House Bill 526 would repeal a state tax on Social Security income and would make Montana the 40th state to do so, sponsor Rep. Paul Fielder, R-Thompson Falls, said. This bill would apply to those with Social Security payments alongside other revenue streams like a pension or 401K, Fielder explained. The state would lose around $120 million a year in revenue, according to the fiscal note .
The bill received both bipartisan support and opposition, sparking debate on a bill Fielder also brought last session after it died in the Appropriations Committee. The bill might see a similar fate this session, with Chairman of the House Appropriations Committee Rep. Llew Jones, R-Conrad, voicing his opposition.
Jones explained that half of Social Security isn’t taxable because it was taxed when it was initially taken; he said the other half of Social Security, just like with a 401(k), is taxable because it went in tax free.
Meanwhile, Rep. Alice Buckley, D-Bozeman, pointed out that Montana does not have a sales tax, which other states that have passed these measures already have.

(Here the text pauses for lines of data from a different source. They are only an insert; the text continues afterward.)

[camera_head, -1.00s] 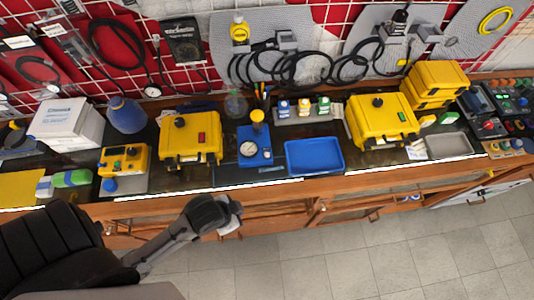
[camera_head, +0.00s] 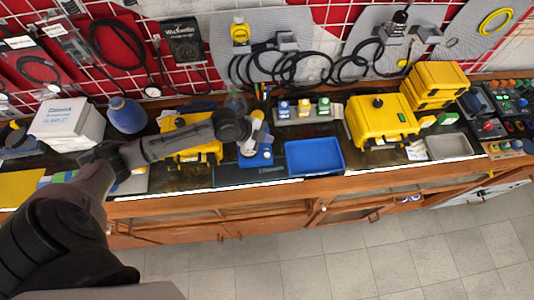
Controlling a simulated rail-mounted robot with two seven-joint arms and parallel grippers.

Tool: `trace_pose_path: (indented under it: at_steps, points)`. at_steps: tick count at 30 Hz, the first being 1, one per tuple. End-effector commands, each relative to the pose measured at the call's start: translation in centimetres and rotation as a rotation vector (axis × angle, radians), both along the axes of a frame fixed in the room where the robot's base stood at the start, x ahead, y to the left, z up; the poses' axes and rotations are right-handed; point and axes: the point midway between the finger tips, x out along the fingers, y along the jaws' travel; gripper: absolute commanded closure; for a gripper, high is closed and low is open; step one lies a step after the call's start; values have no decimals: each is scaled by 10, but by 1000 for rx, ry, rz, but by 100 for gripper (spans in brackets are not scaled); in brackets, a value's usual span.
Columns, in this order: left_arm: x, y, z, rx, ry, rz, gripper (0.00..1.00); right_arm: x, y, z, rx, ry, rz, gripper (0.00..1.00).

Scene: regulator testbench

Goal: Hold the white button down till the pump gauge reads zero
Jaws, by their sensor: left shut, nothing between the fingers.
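The blue pump unit (camera_head: 262,159) stands on the bench, left of the blue tray. Its round gauge is mostly covered by my left gripper, and I cannot read it. I cannot make out the white button. My left gripper (camera_head: 253,142) is shut and empty, over the upper part of the pump unit. I cannot tell whether it touches the unit. My right gripper is not in view.
The blue tray (camera_head: 314,156) is right of the pump. A yellow case (camera_head: 208,150) stands behind my left forearm, and another yellow case (camera_head: 382,122) stands farther right. A blue bottle (camera_head: 127,115) and white box (camera_head: 66,124) are at left.

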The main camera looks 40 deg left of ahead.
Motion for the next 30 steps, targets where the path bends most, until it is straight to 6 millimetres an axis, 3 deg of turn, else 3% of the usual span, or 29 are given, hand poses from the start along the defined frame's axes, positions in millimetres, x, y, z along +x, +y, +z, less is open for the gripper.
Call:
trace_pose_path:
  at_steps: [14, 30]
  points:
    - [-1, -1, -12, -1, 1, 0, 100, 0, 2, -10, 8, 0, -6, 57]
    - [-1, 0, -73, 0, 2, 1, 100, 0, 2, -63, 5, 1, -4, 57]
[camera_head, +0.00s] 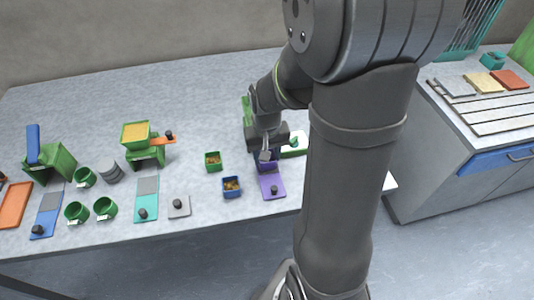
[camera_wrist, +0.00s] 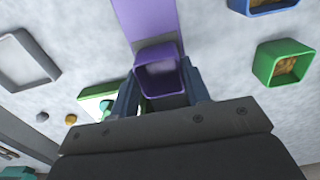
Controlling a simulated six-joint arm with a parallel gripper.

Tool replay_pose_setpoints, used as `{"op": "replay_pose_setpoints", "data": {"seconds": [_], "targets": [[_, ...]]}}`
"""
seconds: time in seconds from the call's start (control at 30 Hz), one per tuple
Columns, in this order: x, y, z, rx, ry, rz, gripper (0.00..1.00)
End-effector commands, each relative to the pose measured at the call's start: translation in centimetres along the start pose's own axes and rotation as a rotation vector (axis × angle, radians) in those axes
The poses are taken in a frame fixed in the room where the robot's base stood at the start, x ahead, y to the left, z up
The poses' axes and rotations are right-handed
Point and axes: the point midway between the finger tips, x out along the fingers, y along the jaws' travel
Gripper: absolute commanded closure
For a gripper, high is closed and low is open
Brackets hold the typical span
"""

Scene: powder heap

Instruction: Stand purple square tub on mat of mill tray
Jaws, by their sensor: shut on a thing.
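The purple square tub (camera_wrist: 160,76) sits between the two fingers of my gripper (camera_wrist: 160,90) in the wrist view, its open top facing the camera and looking empty. My gripper is shut on it. In the head view my gripper (camera_head: 266,157) is over the back end of a purple tray (camera_head: 272,183), and the tub is mostly hidden. The purple tray also shows as a strip beyond the tub in the wrist view (camera_wrist: 145,18). I cannot tell whether the tub touches the tray.
A blue tub (camera_head: 231,187) and a green tub (camera_head: 213,161), both with brown contents, stand left of the purple tray. A green-and-white item (camera_head: 294,144) is close on its right. A green mill with a yellow-filled hopper (camera_head: 137,133) stands further left. My arm hides part of the table.

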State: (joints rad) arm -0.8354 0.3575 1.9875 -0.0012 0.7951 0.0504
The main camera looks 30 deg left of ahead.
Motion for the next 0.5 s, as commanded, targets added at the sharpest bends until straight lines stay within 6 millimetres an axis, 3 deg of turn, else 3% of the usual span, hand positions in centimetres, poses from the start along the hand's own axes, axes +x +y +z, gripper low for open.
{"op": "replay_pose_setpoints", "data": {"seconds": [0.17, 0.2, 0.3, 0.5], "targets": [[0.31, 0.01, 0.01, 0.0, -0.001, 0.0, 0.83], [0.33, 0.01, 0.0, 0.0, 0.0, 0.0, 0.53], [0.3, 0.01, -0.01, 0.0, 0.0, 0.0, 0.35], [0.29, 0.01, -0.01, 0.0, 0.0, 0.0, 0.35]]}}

Jones also said the median income disparity between those under and over 65 was as much as $40,000, with new residents over 65 having an income over $84,000.
“We have a significant population that’s over 65. Those that already are only making Social Security, currently don’t pay tax,” he said.
Rep. Tom France, D-Missoula, came in as a strong supporter of the bill. France was one of those who stood as a beneficiary of the bill.
“All of the junior members could stand too because this is America’s safety net. This is what every senior, whether they’re working for a minimum wages or making much, much more than that, can count on as their retirement,” France said.
Minority Leader Rep. Kim Abbott, D-Helena, said this was a bad bill for the state.
“We are talking about 65% of the benefit of this going to the top 20% of wage earners in the state of Montana,” Abbott said. “Those aren’t people that really need a break.”
The bill passed 57-43 on second reading in the House, and it will need to pass third reading before likely going to House Appropriations.